In the listing below, locate the line with "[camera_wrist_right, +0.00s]" and the line with "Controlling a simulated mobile", then output both and everything between them exactly, minus any pictures.

───

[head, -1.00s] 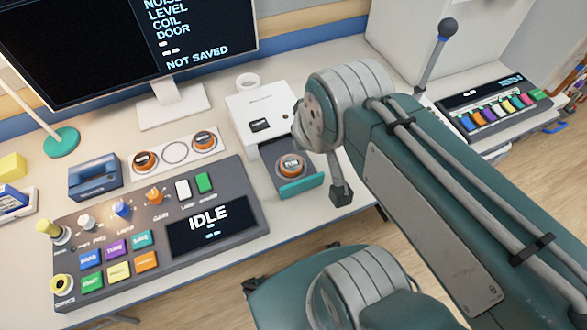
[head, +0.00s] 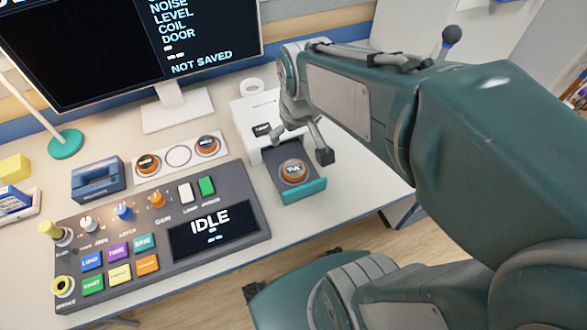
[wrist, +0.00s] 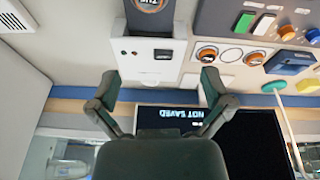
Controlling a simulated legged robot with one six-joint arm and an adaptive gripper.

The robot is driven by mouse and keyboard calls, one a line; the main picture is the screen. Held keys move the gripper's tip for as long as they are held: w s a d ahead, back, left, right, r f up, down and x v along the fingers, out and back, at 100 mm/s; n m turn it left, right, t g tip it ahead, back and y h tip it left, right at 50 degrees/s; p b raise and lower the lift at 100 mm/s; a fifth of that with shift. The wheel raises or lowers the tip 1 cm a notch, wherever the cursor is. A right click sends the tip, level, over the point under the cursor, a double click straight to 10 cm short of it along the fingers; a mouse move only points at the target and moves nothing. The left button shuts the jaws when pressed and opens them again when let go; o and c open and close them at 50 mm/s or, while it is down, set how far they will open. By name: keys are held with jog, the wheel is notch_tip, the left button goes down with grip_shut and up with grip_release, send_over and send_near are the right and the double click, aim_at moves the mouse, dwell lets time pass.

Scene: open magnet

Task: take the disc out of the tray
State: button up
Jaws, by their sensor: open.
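An orange-rimmed disc with a dark labelled top (head: 293,171) lies in the pulled-out dark tray with a teal front (head: 304,192). The tray sticks out of a white box-shaped unit (head: 250,114) on the desk. My gripper (head: 300,146) is open and empty, above the back of the tray and the front of the unit, with one dark fingertip just right of the tray. In the wrist view my gripper (wrist: 158,85) shows two spread fingers, and the disc (wrist: 150,3) is cut off at the top edge.
Two similar orange discs sit on a white holder (head: 178,155) with an empty ring between them. A control panel (head: 160,235) reading IDLE lies left of the tray. A monitor (head: 130,50) stands behind. Bare desk (head: 365,180) lies right of the tray.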

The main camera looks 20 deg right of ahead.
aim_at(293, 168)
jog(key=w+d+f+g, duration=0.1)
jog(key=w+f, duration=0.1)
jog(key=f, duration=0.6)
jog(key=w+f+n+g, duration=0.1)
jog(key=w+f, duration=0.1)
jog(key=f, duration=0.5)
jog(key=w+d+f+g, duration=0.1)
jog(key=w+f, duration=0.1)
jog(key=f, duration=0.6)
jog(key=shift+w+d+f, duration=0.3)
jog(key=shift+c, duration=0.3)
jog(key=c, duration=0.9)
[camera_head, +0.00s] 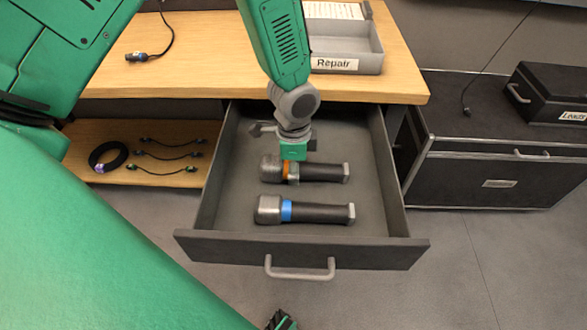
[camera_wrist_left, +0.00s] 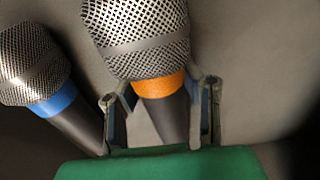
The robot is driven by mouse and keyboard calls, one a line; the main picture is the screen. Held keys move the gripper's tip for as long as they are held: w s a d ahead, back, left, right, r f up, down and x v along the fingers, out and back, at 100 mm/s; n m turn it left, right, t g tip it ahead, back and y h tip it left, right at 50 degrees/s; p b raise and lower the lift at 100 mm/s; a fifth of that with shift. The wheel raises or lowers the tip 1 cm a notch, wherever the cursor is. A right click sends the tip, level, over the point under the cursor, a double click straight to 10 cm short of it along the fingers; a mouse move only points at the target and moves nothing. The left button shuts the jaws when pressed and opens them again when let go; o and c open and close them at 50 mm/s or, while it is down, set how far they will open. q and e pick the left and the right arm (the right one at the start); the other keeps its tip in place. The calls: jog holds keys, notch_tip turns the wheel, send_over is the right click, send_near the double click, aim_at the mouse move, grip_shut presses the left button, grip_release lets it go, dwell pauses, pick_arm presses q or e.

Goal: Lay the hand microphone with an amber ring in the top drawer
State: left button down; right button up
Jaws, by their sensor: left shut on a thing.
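The hand microphone with an amber ring (camera_head: 325,172) lies along the floor of the open top drawer (camera_head: 303,254), its silver head to the left. My left gripper (camera_head: 293,156) reaches down into the drawer over it. In the left wrist view the gripper (camera_wrist_left: 161,112) has a finger on each side of the handle just below the amber ring (camera_wrist_left: 158,84), shut on the microphone. Its fingertips are mostly hidden in the head view. A dark part at the bottom edge may be my right gripper (camera_head: 282,320); its jaws cannot be made out.
A blue-ringed microphone (camera_head: 310,211) lies in the drawer, nearer its front; it also shows in the wrist view (camera_wrist_left: 52,102). A grey Repair tray (camera_head: 346,62) stands on the wooden bench. Cables lie on the shelf at left. A black case (camera_head: 500,182) stands at right.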

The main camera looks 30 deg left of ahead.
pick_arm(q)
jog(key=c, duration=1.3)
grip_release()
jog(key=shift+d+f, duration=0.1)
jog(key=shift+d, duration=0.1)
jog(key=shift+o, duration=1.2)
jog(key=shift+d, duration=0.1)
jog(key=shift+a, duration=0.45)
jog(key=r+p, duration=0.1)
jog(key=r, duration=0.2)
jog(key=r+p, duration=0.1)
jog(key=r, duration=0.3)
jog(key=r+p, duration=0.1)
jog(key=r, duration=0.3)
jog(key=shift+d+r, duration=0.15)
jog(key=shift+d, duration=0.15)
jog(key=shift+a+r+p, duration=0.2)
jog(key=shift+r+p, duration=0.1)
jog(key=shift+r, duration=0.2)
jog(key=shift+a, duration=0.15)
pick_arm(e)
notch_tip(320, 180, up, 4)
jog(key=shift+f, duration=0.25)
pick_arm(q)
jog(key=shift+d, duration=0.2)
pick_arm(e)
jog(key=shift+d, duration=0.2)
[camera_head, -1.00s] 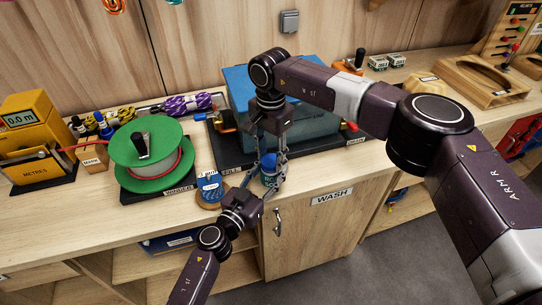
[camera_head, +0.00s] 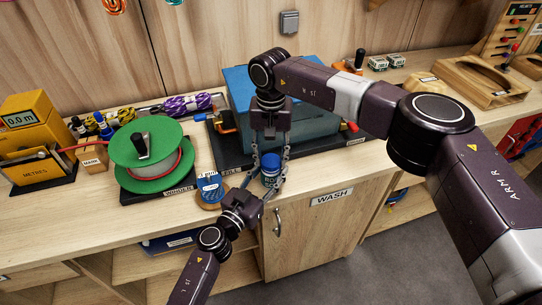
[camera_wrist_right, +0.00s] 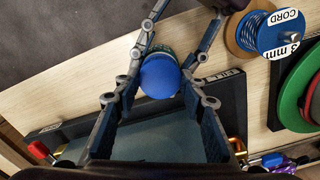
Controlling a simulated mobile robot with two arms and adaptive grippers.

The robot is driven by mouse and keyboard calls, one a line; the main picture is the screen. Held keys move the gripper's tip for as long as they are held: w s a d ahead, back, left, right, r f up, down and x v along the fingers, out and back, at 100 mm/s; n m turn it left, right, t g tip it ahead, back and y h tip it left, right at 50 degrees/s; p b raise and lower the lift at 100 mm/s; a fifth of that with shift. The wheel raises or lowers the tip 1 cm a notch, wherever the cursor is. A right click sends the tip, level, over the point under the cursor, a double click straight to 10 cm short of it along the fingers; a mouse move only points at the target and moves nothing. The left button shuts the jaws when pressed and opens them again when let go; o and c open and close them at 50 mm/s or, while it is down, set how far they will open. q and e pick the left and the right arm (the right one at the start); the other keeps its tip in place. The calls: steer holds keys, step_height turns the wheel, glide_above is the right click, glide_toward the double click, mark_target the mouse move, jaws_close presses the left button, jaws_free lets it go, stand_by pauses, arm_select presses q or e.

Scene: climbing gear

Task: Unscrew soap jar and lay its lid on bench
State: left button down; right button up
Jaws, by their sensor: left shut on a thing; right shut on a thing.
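The soap jar (camera_head: 269,181), a small dark jar with a pale label, is upright at the front edge of the bench. Its blue lid (camera_head: 271,161) sits on top and shows as a round disc in the right wrist view (camera_wrist_right: 158,77). My left gripper (camera_head: 268,181) comes from the front, shut on the jar's body. My right gripper (camera_head: 271,160) reaches down from above, its fingers on either side of the lid, shut on it. Fingers hide part of the jar, and I cannot tell whether its base touches the bench.
A blue cord spool (camera_head: 209,190) stands just left of the jar. Behind is a blue tank (camera_head: 236,88) on a dark tray (camera_head: 232,158). A green reel (camera_head: 150,175) is farther left. Bare bench (camera_head: 325,172) lies to the right, above the WASH door (camera_head: 325,225).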

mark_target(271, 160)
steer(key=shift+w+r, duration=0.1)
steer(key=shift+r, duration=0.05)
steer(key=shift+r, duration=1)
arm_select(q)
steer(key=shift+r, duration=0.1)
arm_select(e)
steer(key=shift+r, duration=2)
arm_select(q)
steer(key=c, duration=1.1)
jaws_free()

───

Task response ->
[camera_wrist_right, +0.00s] 
Controlling a simulated mobile robot with two arms and adaptive grippers.

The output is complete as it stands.